### WORK INSTRUCTIONS
Extract all lines in the data that contain the word "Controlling".

___ DATA LISTING ___

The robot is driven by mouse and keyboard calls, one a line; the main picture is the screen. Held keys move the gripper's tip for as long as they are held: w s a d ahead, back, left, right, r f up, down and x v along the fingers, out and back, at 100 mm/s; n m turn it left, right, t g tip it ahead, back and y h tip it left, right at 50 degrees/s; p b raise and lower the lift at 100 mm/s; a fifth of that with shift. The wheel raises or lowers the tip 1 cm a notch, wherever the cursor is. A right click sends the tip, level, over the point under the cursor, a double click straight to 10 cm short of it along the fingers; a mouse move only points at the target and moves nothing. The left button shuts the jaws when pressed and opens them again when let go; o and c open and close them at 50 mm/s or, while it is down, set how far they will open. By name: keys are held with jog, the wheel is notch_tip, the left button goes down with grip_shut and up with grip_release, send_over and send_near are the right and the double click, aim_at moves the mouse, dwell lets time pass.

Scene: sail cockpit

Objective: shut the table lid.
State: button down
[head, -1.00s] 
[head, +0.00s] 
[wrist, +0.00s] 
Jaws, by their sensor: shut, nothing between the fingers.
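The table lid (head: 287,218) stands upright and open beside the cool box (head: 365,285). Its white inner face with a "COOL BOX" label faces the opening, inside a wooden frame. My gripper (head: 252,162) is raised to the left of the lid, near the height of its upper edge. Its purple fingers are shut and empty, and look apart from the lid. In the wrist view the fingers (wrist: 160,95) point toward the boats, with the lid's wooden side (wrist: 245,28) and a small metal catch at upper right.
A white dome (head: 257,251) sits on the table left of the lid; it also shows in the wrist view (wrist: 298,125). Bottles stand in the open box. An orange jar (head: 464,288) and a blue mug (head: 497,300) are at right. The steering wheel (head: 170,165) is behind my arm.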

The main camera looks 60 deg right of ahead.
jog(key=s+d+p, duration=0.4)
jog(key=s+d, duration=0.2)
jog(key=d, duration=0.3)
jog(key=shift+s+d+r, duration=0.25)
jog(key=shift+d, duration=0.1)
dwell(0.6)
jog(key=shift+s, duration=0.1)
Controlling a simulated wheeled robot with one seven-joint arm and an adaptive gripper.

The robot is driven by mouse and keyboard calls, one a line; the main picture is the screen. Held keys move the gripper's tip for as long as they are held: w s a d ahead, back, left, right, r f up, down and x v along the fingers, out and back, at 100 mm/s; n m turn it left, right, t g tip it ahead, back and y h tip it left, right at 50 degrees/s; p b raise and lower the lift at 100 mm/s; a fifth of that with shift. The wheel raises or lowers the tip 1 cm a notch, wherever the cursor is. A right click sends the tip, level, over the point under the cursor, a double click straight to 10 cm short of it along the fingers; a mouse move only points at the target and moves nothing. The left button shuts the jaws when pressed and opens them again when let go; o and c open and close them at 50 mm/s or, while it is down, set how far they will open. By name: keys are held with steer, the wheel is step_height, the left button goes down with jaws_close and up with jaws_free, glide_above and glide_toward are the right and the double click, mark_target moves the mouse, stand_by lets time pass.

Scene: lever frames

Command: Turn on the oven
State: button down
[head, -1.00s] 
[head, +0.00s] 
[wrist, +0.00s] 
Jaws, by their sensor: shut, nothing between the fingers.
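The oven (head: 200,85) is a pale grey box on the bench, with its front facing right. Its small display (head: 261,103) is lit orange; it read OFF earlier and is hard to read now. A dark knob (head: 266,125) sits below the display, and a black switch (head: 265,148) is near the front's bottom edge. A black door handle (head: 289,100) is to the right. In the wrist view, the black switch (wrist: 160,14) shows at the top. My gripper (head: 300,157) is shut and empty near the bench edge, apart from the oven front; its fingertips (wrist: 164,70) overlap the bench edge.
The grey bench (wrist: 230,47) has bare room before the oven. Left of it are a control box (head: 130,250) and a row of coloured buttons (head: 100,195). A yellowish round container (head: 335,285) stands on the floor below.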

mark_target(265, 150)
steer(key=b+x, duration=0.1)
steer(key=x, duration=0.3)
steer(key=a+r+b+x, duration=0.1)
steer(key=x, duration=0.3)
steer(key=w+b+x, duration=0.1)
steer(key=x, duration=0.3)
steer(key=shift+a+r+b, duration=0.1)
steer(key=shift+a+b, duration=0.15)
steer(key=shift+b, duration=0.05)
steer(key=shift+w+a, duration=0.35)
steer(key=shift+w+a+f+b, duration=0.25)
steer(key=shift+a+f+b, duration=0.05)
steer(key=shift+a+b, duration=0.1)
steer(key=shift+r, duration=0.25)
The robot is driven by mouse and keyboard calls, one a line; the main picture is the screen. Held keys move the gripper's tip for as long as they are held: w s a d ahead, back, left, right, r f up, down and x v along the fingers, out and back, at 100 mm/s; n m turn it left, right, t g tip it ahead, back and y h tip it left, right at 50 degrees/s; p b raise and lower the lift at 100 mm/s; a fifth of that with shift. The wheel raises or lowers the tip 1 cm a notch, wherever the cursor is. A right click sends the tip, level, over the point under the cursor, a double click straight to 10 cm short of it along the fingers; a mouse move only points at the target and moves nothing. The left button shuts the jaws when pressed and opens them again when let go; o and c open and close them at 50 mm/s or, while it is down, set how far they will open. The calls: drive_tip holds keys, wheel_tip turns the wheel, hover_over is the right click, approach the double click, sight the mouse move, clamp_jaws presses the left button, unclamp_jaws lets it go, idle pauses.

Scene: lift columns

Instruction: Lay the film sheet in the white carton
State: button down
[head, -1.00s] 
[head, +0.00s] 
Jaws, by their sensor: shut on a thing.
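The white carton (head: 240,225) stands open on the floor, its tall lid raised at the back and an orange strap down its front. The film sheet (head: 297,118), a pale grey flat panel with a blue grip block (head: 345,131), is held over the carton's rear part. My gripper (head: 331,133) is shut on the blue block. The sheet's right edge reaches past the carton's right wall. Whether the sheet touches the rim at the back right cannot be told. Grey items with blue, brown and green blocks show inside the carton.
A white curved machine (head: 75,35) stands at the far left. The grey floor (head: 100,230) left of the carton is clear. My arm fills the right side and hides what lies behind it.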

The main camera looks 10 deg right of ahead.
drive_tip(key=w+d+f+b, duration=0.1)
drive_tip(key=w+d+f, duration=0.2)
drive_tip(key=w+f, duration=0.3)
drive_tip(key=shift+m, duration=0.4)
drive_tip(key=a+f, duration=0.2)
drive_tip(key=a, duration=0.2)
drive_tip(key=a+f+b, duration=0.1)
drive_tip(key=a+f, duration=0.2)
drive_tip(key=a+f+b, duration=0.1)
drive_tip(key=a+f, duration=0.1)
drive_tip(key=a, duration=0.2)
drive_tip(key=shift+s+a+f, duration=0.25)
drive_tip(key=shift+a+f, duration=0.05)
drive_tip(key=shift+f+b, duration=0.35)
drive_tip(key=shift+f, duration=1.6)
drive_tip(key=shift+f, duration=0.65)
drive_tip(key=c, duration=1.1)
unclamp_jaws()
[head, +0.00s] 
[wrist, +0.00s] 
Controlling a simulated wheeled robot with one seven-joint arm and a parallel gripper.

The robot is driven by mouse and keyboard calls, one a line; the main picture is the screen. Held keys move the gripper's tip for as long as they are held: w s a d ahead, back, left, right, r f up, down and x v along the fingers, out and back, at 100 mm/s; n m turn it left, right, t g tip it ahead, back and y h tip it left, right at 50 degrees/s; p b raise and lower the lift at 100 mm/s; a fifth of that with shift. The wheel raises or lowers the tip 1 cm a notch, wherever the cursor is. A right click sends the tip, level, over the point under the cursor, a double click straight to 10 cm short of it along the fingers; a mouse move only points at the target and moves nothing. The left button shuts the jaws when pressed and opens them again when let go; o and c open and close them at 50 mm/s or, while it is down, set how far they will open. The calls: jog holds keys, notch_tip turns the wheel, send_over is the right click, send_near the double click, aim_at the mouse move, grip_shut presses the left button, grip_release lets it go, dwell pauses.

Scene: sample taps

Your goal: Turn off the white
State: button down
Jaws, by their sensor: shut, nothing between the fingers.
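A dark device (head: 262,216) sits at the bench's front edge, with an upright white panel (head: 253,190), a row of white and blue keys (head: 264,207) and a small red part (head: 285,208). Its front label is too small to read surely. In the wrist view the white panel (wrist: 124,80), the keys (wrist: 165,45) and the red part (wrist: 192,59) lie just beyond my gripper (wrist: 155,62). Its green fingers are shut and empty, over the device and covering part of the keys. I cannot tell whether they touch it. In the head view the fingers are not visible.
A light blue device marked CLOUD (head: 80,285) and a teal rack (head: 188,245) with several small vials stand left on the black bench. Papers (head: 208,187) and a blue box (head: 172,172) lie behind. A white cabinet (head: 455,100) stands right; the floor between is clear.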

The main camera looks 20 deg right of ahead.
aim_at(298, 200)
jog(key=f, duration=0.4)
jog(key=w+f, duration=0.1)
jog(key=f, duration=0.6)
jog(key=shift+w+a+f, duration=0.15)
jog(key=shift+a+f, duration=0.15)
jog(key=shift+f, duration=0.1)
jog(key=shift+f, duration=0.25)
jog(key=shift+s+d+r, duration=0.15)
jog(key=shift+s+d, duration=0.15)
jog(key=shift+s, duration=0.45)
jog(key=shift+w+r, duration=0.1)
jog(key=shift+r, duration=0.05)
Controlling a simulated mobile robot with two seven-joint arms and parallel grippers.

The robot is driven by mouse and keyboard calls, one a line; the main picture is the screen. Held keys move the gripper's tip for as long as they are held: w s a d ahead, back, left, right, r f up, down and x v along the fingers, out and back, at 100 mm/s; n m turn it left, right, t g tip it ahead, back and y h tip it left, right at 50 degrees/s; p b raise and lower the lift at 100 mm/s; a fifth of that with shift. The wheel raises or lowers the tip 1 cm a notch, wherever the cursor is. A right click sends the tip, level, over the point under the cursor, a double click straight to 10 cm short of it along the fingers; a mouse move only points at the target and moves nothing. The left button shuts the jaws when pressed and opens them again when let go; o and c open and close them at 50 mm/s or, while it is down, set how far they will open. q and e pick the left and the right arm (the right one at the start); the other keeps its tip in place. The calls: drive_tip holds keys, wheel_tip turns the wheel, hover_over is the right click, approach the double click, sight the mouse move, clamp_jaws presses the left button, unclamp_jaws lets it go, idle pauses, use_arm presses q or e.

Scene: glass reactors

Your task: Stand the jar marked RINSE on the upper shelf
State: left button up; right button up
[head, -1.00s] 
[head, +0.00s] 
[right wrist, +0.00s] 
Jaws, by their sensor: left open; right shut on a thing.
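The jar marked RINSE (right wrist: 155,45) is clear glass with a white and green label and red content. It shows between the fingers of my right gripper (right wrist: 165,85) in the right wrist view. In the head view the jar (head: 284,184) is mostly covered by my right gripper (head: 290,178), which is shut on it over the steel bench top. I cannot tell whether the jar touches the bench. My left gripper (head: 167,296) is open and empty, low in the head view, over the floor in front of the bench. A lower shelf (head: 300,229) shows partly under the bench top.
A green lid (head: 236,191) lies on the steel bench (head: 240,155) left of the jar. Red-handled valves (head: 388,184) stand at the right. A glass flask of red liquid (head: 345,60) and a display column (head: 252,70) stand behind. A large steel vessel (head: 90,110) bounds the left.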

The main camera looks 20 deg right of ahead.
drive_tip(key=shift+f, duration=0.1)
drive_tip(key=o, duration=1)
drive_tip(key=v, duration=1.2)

___

### REPLY TO THE EXERCISE
Controlling a simulated wheeled robot with one seven-joint arm and an adaptive gripper.
Controlling a simulated wheeled robot with one seven-joint arm and a parallel gripper.
Controlling a simulated mobile robot with two seven-joint arms and parallel grippers.

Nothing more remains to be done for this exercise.